>> BEGIN Data excerpt

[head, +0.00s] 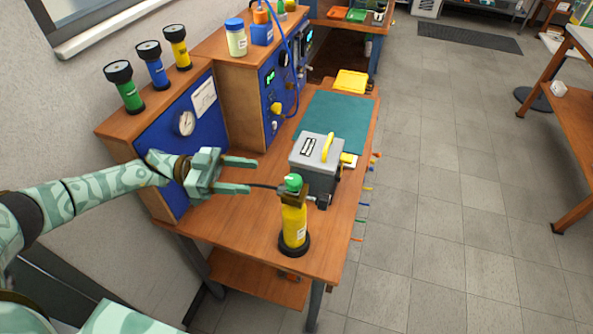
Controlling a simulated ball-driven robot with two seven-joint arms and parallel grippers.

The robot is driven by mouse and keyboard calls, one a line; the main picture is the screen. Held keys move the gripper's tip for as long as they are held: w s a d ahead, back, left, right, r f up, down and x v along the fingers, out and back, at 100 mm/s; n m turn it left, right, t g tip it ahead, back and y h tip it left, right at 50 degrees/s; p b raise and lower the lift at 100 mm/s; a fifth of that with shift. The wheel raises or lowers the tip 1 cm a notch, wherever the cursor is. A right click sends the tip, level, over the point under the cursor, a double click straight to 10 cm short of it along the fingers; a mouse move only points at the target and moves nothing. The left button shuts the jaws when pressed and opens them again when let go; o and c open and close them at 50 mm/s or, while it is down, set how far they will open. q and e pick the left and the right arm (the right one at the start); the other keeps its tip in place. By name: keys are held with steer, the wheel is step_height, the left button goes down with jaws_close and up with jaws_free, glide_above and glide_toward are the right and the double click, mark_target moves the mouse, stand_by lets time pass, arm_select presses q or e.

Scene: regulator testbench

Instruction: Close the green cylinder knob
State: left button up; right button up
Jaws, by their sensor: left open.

>> END Data excerpt

Do this >> Repeat only what runs from the line holding "State: left button up; right button up" to the end of the data, keeping every line exactly as written, first and last included.

Written response >>
State: left button up; right button up
Jaws, by their sensor: left open.

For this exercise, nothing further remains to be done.